WHAT IS NEEDED | In the lines below, find the one that contains "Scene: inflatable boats" and write it out exactly, along with every line that follows it.

* BEGIN DATA BLOCK *

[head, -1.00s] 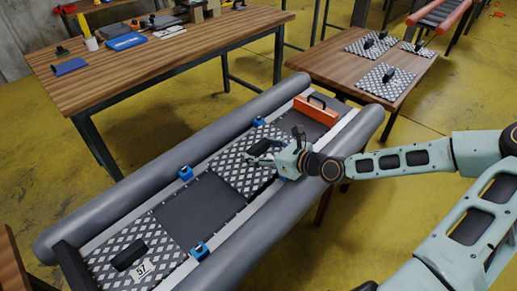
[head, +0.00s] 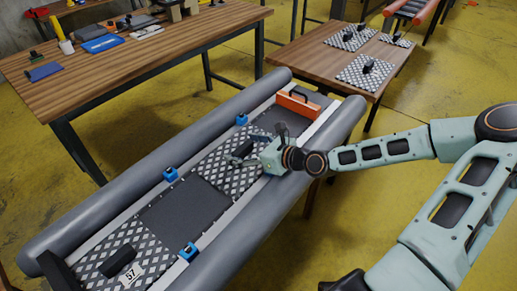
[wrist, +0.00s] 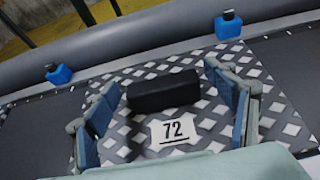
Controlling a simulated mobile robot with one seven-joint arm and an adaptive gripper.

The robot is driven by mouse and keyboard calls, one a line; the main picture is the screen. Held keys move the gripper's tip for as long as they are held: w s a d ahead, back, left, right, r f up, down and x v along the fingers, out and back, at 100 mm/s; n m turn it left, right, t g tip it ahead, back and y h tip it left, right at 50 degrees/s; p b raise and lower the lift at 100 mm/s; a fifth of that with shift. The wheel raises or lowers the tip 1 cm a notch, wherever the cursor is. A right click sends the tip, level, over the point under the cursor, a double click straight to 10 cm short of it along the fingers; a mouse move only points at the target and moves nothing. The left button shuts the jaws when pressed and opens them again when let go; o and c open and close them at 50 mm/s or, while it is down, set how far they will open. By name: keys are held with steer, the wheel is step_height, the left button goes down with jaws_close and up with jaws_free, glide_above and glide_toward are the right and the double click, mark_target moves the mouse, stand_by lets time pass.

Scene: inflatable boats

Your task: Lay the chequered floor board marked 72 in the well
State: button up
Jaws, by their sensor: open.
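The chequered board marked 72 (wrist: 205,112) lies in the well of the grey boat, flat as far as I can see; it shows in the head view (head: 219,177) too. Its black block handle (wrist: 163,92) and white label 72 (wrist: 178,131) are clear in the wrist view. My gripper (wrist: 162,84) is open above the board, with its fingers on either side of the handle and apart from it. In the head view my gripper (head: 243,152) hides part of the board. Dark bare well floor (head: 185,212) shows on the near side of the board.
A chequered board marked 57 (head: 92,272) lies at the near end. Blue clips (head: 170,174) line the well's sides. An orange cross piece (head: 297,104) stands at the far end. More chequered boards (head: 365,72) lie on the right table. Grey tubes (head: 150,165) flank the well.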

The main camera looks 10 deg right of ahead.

* END DATA BLOCK *

TASK ANSWER |
Scene: inflatable boats

Your task: Lay the chequered floor board marked 72 in the well
State: button up
Jaws, by their sensor: open.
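The chequered board marked 72 (wrist: 205,112) lies in the well of the grey boat, flat as far as I can see; it shows in the head view (head: 219,177) too. Its black block handle (wrist: 163,92) and white label 72 (wrist: 178,131) are clear in the wrist view. My gripper (wrist: 162,84) is open above the board, with its fingers on either side of the handle and apart from it. In the head view my gripper (head: 243,152) hides part of the board. Dark bare well floor (head: 185,212) shows on the near side of the board.
A chequered board marked 57 (head: 92,272) lies at the near end. Blue clips (head: 170,174) line the well's sides. An orange cross piece (head: 297,104) stands at the far end. More chequered boards (head: 365,72) lie on the right table. Grey tubes (head: 150,165) flank the well.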

The main camera looks 10 deg right of ahead.

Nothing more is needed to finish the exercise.